Southern New Hampshire University

2-2 Final Project Milestone One

The purpose of this paper is to analyze the current economic landscape and the impact it has on the institution.  I will discuss what economic challenges have an impact on higher education and how they relate to the institution.

Current Economic Challenges

In 2008, the recession hit the United States hurting the economy.  This caused institutions to lose funds due to investments losing money from the recession (Geiger, n.d.).  Institutions had to raise the costs of tuition to offset the loss of funding.  

State Funding

        Since the recession, states are spending far less on funding for higher education.  “States are spending $2,353 or 28 percent less per student on higher education, nationwide in the current 2013 fiscal year than they did in 2008, when the recession hit” (Oliff et al., 2013, para. 1).  There are currently only 2 states that are not spending less than they did prior to the recession and that is North Dakota and Wyoming.  In the five years after the recession hit all states have had drastic cuts to their funding.  “Eleven states have cut funding by more than one-third per student, and two states- Arizona and New Hampshire- have cut their higher education spending in half” (Oliff et al., 2013, para. 1).

        These cuts to funding have a drastic affect on budgeting in higher education since these state funds “provide 53 percent of the revenue that can be used to support institution at these schools” (Oliff et al., 2013, para. 2).  A decrease of this funding means that the institutions have to cut budgets or raise tuition costs to offset the loss.  

        Cutting budgets could potentially have a negative effect on the education. “Public colleges and universities have cut faculty positions, eliminated course offerings, closed campuses, shut down computer labs, and reduced library services, among other cuts” (Oliff et al., 2013, para. 4).  Eliminating faculty members may lead to eliminating course offerings and merging departments.  This may cause institutions to be less effective due to lack of support from both faculty and staff for the students.  Students may see this as a negative and choose to not attend an institution.  

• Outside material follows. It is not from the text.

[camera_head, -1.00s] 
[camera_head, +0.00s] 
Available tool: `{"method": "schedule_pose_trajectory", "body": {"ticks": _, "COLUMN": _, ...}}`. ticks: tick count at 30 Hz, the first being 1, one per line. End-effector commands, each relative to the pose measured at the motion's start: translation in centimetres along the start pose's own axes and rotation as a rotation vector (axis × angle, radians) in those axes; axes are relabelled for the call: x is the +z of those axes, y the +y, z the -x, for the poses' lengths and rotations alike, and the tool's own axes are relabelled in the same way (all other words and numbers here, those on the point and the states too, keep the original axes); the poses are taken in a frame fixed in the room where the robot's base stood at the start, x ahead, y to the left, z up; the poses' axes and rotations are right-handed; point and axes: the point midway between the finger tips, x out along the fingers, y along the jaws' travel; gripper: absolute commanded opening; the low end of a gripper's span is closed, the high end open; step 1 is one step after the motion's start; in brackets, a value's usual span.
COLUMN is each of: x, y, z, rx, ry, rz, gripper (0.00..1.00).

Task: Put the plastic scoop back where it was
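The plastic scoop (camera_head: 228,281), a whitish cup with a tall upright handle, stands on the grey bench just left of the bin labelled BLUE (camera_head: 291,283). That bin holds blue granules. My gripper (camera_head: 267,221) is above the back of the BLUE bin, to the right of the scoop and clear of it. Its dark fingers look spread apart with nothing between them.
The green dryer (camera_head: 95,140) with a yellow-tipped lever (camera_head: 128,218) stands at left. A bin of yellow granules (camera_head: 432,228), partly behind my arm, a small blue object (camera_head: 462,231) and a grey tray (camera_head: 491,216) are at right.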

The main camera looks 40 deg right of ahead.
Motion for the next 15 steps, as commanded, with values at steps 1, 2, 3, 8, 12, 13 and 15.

        Institutions may opt to increase tuition to offset the decrease in state funding, though some states restrict how much an institution can increase tuition.  “Annual published tuition at four-year public schools has grown by $1,850, or 27 percent, since 2007-2008 school year, after adjusting for inflation” (Oliff et al., 2013, para. 17).  The raise in tuition has caused students to pay more out of pocket even after federal funding has been applied.  At Washburn University, we have seen how students now are taking out more private loans than previous as well as parents taking out PLUS loans due to the increase in tuition.  This affects the affordability of education as well as an increase in student debt.  

Student Debt Management

        The increase in student debt has become a fast-growing issue in higher education.  Institutions are beginning to implement financial literacy programs.  

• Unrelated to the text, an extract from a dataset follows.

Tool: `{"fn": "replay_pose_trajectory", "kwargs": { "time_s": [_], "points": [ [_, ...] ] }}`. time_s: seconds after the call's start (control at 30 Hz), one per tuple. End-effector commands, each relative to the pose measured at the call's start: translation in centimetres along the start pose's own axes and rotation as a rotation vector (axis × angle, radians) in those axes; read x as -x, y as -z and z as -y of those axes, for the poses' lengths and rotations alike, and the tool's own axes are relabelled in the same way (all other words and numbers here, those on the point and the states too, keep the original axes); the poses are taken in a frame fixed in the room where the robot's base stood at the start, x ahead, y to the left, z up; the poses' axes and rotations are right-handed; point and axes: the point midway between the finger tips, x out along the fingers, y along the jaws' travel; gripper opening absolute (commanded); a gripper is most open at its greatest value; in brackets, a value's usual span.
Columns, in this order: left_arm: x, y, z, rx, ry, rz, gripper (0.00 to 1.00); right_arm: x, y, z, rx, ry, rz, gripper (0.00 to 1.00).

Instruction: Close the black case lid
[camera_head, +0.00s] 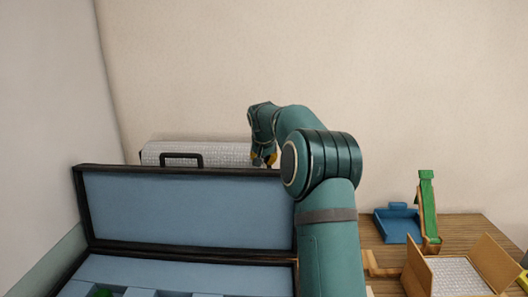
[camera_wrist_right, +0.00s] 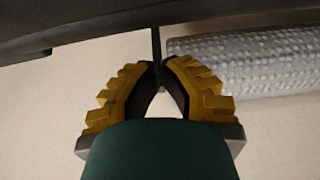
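The black case (camera_head: 84,238) stands open at the lower left in the head view. Its blue-lined lid (camera_head: 185,210) is upright, with a black handle (camera_head: 181,156) on its top edge. My right arm reaches across the lid's right end. My right gripper (camera_head: 264,159) is at the lid's top edge, right of the handle, fingers pointing down. In the right wrist view its yellow fingertips (camera_wrist_right: 158,68) are drawn together, with a thin dark strip between or beyond them. The dark case surface (camera_wrist_right: 90,22) lies just past the tips; contact is unclear. My left gripper is not in view.
A grey textured roll (camera_head: 215,152) lies behind the lid, and beside my right fingers in the wrist view (camera_wrist_right: 250,62). A wall is close behind.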

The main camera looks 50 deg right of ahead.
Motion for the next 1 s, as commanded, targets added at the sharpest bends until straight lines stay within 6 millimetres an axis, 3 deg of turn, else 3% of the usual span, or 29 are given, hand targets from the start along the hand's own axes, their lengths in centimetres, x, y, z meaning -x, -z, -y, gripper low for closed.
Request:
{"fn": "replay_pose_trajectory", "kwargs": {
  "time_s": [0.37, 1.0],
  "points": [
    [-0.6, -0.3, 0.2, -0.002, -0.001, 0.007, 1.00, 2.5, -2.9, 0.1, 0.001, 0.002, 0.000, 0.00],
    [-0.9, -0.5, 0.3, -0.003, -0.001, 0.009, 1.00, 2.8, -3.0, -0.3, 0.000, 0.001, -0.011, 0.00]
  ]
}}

“As college costs continue to rise well above the rate of inflation, students are relying heavily on student loans to finance their education.  Estimated at $1 trillion by the Consumer Financial Protection Bureau, student loan debt has grown to twice what it was in 2007 and now surpasses revolving credit debt such as car loans and credit cards and comprises the second largest form of consumer debt behind mortgages” (Alban et al., 2014, para. 1).

“Adding to this financial stress is the fact that job prospects, while improving, are still challenging for many graduates.  The unemployment rate of recent college graduates with a bachelor’s degree is almost 13% according to a 2013 release by the U.S. Department of Labor, Bureau of Labor Statistics” (Alban et al., 2014, para. 2).   This also has an effect on the cohort default rate.  This can cause an issue because if an institution’s default rate becomes to high it runs a risk of no longer being eligible to provide federal funding such as loans and the Pell grant.  If a school exceeds a default rate it the requires the school to adjust how it disburses aid until the school is below the default rate again for three consecutive years.  What this means for students is that new, first time borrowers must wait 30 days after the start of classes before funds can be disbursed.  This can cause issues for students because they are unable to use those funds to pay their balance or other educated related expenses.  Educating students on financial literacy in extremely important in helping to prevent loans being in default.  This begins with high school students as well as with current college students (Cohort Default Rate Guide, 2017).  

Gainful Employment

“Generally, in order to be eligible for funding under the Higher Education Act Title IV student assistance programs, an educational program must lead to a degree at a non-profit or public institution or it must prepare students for "gainful employment in a recognized occupation."  Therefore, with very few exceptions, any non-degree program offered by non-profit or public institutions and all educational programs offered at for-profit institutions must lead to gainful employment” (Federal Student Aid, para. 1).

The focus is on the debt to earning ratios.  Programs must meet certain requirements to maintain eligibility for federal aid.  Programs not meeting the requirements to receive federal funding may mean a decrease in enrollment for those programs which may lead to budget cuts or even elimination of those programs.  The institution need to make room in the budget to research the current job market for the program(s) to ensure they are meeting the requirements for gainful-employment.